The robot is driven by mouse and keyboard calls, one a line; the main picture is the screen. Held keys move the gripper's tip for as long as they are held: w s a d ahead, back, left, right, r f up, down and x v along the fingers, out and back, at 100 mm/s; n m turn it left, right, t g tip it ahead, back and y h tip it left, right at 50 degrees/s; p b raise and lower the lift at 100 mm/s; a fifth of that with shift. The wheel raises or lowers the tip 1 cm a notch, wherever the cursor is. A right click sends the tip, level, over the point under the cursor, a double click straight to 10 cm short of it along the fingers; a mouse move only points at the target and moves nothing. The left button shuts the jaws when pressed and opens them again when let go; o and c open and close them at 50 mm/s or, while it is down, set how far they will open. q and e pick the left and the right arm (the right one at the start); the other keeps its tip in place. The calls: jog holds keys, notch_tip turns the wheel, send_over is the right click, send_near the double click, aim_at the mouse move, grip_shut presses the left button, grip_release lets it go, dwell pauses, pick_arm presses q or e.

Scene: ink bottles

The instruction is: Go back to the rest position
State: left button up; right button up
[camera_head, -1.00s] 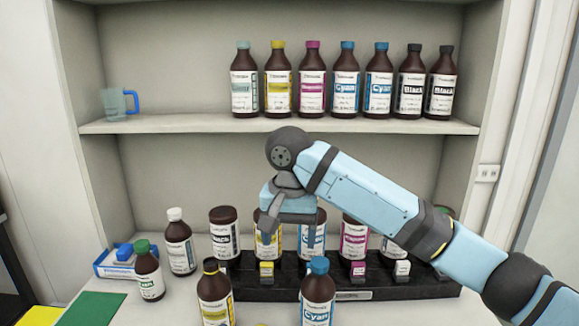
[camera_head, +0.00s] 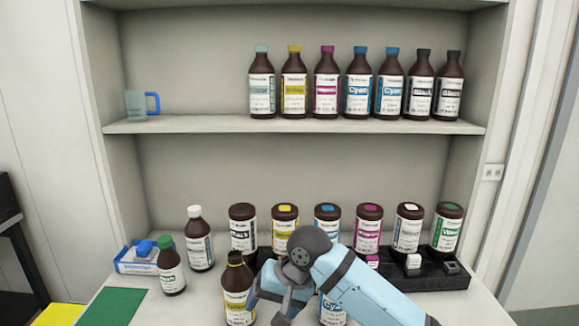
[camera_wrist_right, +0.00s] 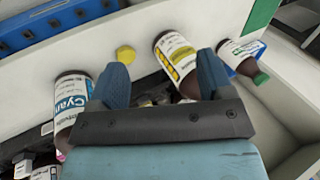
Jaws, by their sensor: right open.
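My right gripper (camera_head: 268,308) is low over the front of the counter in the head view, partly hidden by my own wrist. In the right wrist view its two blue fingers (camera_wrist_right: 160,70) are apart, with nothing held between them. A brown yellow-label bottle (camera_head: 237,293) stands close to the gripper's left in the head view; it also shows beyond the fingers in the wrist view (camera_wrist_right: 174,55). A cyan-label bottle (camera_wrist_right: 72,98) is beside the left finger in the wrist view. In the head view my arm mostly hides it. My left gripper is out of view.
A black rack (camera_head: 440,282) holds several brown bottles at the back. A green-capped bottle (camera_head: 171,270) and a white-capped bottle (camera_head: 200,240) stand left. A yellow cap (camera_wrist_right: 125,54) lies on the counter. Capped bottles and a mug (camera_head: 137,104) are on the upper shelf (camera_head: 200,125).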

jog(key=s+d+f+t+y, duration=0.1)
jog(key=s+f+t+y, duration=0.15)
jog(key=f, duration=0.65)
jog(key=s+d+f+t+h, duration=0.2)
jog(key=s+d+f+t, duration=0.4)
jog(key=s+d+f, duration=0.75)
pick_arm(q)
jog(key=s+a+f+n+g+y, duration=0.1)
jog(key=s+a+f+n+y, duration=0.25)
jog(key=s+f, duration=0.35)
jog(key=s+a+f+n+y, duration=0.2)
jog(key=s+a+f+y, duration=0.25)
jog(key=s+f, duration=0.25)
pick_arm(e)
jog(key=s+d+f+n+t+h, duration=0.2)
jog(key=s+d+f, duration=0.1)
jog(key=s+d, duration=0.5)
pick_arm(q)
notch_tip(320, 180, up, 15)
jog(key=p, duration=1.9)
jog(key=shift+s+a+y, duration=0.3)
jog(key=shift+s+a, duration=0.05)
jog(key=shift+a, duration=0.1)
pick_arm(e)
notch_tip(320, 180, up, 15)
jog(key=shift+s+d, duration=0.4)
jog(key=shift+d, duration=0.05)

* * *

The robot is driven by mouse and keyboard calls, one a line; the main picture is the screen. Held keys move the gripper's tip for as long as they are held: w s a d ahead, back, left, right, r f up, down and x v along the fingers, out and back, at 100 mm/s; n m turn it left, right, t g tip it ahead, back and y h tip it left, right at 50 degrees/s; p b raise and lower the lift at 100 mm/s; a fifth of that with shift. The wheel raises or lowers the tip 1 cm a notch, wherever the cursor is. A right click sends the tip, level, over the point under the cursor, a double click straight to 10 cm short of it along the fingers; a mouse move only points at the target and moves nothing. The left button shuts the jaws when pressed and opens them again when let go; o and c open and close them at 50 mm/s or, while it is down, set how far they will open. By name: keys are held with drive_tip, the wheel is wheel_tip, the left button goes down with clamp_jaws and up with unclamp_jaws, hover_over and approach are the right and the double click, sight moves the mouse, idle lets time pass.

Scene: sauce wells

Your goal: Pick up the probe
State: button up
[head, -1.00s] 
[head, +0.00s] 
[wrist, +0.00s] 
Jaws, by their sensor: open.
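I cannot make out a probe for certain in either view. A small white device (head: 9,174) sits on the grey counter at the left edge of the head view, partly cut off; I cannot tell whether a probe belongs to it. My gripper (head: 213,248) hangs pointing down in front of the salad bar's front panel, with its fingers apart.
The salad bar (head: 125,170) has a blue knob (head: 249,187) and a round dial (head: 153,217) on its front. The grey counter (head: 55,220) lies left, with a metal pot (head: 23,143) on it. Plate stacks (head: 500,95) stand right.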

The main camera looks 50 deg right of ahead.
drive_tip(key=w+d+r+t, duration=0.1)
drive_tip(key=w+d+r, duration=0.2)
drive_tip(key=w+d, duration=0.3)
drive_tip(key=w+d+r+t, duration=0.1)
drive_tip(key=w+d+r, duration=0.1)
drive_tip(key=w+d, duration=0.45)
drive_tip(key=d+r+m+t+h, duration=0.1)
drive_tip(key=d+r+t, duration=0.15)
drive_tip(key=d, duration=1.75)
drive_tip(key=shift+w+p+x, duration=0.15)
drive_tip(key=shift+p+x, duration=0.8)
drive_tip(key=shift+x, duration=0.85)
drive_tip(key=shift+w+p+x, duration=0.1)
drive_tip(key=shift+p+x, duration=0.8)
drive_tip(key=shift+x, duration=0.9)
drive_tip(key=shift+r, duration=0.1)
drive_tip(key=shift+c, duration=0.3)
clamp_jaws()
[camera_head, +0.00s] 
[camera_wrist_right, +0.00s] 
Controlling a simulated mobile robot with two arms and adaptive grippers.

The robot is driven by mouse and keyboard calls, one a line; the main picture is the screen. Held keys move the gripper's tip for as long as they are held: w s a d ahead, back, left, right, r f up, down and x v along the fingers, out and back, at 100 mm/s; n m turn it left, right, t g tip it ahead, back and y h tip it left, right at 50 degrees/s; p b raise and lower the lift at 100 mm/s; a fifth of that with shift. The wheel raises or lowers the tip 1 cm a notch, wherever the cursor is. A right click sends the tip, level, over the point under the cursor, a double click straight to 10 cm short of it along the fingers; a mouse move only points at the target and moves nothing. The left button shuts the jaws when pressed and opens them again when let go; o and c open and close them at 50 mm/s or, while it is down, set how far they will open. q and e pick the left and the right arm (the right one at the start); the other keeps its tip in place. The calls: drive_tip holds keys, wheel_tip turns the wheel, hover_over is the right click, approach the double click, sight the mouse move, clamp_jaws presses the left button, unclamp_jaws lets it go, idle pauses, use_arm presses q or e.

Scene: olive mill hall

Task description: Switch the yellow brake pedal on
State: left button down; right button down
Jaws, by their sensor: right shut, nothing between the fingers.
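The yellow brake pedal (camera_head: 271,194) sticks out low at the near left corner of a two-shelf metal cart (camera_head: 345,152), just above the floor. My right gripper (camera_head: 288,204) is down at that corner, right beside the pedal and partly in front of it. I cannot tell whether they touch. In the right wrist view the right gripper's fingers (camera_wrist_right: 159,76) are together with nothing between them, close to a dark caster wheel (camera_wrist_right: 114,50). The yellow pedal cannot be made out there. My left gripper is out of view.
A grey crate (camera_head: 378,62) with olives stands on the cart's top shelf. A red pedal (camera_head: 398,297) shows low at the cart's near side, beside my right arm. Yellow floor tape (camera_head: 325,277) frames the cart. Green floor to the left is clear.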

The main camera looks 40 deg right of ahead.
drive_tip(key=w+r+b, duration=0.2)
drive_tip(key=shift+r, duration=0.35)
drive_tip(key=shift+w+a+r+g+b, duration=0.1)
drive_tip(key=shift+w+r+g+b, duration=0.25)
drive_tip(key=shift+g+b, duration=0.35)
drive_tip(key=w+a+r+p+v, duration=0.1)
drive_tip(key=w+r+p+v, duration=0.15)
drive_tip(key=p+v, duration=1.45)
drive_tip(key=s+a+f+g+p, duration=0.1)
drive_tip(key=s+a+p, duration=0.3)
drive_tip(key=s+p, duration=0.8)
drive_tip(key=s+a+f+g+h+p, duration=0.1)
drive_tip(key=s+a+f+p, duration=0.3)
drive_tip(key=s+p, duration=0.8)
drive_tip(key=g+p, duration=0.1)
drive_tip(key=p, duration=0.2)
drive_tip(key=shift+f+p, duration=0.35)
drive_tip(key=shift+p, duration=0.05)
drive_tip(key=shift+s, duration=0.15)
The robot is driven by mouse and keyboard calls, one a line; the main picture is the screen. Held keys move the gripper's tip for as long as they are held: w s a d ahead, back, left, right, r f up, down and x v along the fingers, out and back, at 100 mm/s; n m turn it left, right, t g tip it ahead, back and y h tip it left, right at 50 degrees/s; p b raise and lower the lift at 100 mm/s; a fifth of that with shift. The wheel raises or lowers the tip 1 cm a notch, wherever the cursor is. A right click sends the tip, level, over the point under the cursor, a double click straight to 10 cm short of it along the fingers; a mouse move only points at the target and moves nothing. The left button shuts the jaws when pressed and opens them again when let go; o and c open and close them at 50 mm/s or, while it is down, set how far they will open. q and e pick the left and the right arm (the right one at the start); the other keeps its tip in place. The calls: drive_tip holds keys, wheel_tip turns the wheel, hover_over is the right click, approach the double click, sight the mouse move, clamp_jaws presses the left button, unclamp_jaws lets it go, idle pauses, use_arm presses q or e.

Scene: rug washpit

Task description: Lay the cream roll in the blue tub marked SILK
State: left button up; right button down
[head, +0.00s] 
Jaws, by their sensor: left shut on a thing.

WHAT TO WORK ON:
Output exactly the lines of the material above from the one containing "Scene: rug washpit" up to and including the one containing "Jaws, by their sensor: left shut on a thing.".

RESPONSE:
Scene: rug washpit

Task description: Lay the cream roll in the blue tub marked SILK
State: left button up; right button down
[head, +0.00s] 
Jaws, by their sensor: left shut on a thing.

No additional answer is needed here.